A short sale occurs when someone sells a house or condo for less than the outstanding mortgage debt against the property. Lenders will want to see a true hardship and proof of the borrowers inability to repay the debt. In Big Bear many homes will not qualify for a short sale since they are second homes.
For a primary residence homeowner struggling with mortgage payments, a short sale is a way to get rid of a property. It may be possible for a homeowner to buy another home after two years, depending on the circumstances. Usually after foreclosure, one must wait three to five years before they will qualify for a loan.

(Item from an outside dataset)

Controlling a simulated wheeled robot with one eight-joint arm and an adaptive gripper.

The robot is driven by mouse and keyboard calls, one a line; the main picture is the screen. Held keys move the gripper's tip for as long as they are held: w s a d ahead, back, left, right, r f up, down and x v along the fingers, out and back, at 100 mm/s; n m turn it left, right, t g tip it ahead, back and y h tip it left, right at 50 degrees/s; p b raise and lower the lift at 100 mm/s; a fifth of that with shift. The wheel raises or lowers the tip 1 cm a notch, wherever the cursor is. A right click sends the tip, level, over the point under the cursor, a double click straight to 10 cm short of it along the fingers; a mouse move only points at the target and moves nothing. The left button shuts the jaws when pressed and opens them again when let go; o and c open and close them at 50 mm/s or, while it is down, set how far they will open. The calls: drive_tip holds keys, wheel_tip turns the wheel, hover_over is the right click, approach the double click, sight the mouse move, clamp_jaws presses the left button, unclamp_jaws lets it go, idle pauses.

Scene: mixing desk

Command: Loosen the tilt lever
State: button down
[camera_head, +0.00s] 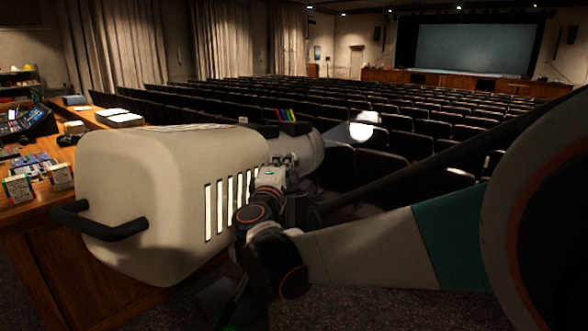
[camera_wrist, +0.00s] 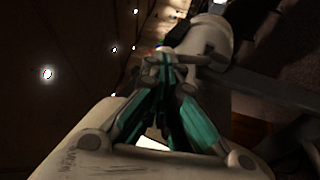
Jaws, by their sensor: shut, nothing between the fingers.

With a short sale, the seller could remain liable to the bank for the difference between the sale price and loan amount – this is known as a deficiency judgment. Purchase loans on primary residences are exempt. Homeowners who have refinanced or gotten a second mortgage may wish to consult an attorney on their liability. Sometimes deficiencies can be negotiated down, or even eliminated.
Tax liability gets complicated and you may want to talk to an accountant. Remember that capital gains are based upon the sale price, not the debt on a property. Also, if the sale price does not cover the mortgage and the lender simply “forgives” the difference, that amount can be taxed as income. However, debt forgiveness up to $2 million is exempt through 2012 on loans used to buy, build or improve one’s primary residence. Read more on www.irs.gov by searching the site for Mortgage Debt Relief Act of 2007.
Don’t assume that you will qualify for a short sale just because you are upside down on your loan. A short sale needs to be approved by the lender, and the debt that is forgiven may be taxable!